Problem details :: Reproduce the listing exactly, with no pictures in your copy.

Data section ::
◇ ◇ ◇ ◇ ◇
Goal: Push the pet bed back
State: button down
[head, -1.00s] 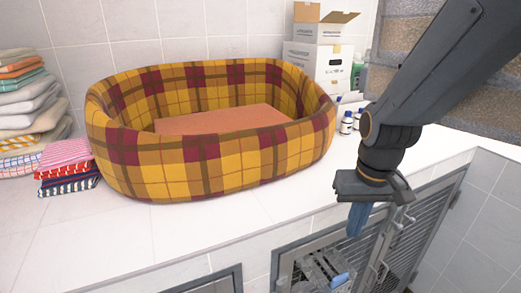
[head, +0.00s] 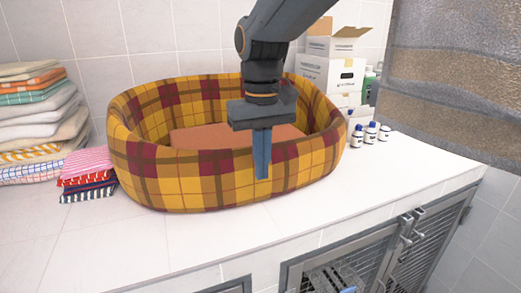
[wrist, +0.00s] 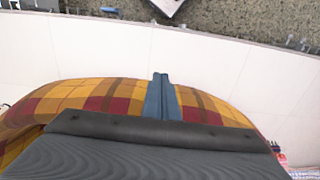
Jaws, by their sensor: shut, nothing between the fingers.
◇ ◇ ◇ ◇ ◇
Written response ::
Goal: Push the pet bed back
State: button down
[head, -1.00s] 
[head, +0.00s] 
[wrist, +0.00s] 
Jaws, by their sensor: shut, nothing between the fingers.

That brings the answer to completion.